=== RECORD EXTRACTS ===

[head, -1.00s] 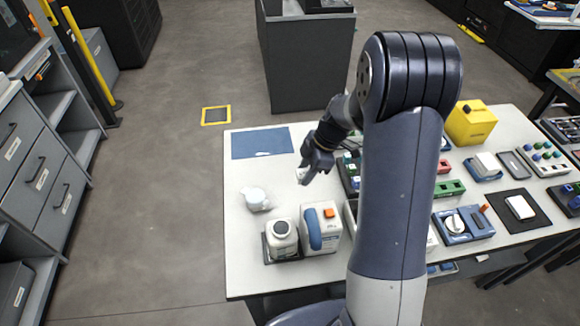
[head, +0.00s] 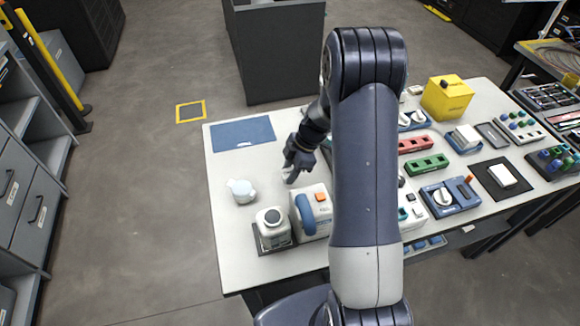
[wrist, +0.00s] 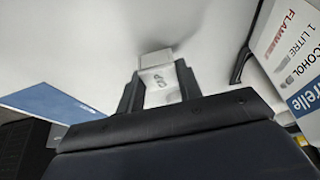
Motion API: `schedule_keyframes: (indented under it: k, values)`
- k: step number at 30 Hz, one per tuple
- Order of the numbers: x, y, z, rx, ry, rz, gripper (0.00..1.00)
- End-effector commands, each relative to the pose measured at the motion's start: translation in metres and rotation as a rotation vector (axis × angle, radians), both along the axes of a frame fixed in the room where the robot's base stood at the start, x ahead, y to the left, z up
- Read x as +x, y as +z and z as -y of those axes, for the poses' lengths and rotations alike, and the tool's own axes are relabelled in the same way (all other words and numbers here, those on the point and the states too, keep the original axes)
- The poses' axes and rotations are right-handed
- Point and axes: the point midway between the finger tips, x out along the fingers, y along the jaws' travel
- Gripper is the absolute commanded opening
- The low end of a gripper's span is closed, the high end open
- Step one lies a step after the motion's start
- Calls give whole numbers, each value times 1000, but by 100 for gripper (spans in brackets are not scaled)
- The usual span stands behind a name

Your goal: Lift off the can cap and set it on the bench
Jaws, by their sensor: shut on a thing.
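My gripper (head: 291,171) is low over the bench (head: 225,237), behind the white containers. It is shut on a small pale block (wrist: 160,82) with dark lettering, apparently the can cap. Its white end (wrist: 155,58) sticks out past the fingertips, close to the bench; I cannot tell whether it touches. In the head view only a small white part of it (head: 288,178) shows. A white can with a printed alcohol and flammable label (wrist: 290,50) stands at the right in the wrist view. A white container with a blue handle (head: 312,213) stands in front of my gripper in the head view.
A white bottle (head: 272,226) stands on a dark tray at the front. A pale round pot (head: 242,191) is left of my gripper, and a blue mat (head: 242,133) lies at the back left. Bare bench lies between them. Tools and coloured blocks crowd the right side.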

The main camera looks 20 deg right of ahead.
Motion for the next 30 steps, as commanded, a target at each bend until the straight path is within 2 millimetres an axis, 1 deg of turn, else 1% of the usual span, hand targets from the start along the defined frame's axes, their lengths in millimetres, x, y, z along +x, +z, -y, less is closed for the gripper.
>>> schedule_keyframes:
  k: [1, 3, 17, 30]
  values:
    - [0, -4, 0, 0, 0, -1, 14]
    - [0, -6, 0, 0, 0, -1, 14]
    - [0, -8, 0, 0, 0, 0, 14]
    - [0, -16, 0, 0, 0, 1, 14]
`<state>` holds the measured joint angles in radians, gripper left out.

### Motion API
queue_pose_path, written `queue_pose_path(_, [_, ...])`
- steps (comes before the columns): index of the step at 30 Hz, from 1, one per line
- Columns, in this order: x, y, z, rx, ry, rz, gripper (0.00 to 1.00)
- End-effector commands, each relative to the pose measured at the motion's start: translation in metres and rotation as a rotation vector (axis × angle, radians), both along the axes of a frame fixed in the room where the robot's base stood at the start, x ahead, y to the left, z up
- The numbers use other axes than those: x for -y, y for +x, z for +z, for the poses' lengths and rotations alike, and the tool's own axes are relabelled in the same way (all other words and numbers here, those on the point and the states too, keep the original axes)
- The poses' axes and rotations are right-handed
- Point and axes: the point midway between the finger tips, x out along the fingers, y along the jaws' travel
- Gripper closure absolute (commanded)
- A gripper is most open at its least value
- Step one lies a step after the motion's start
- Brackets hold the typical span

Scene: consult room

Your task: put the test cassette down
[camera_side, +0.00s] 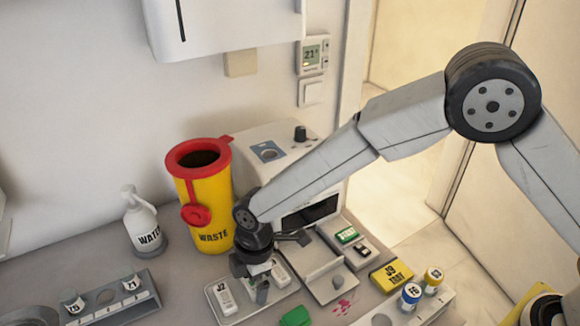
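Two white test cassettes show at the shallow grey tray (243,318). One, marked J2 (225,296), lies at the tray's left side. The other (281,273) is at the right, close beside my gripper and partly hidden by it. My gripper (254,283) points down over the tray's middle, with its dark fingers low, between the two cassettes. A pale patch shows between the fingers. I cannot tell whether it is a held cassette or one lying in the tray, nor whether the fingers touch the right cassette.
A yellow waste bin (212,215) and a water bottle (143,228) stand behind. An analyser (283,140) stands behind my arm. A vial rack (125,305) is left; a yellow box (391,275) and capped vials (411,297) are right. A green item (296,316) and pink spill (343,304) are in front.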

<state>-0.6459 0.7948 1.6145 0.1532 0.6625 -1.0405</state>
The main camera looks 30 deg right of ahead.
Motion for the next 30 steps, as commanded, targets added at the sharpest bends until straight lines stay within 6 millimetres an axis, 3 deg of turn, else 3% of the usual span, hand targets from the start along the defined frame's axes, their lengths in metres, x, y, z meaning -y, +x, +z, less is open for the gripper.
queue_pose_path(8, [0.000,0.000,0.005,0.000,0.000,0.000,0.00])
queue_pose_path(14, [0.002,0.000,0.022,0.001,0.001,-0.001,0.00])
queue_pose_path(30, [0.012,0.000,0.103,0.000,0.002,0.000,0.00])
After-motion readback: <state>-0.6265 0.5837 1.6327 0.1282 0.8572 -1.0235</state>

===

_EXERCISE_
In the data above, find the line that contains "The main camera looks 20 deg right of ahead." and the line that contains "- Columns, in". Repeat exactly those lines and every line between them, and only those.

_FULL OUTPUT_
The main camera looks 20 deg right of ahead.
Motion for the next 30 steps, as commanded, a target at each bend until the straight path is within 2 millimetres an axis, 1 deg of turn, else 1% of the usual span, hand targets from the start along the defined frame's axes, their lengths in millimetres, x, y, z along +x, +z, -y, less is closed for the gripper.
>>> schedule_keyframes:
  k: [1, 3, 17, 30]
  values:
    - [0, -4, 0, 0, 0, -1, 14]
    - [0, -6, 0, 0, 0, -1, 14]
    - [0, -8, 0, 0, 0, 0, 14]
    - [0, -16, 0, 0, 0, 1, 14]
`<state>` holds the measured joint angles in radians, gripper left out.

### Motion API
queue_pose_path, written `queue_pose_path(_, [_, ...])`
- steps (comes before the columns): index of the step at 30 Hz, from 1, one per line
- Columns, in this order: x, y, z, rx, ry, rz, gripper (0.00 to 1.00)

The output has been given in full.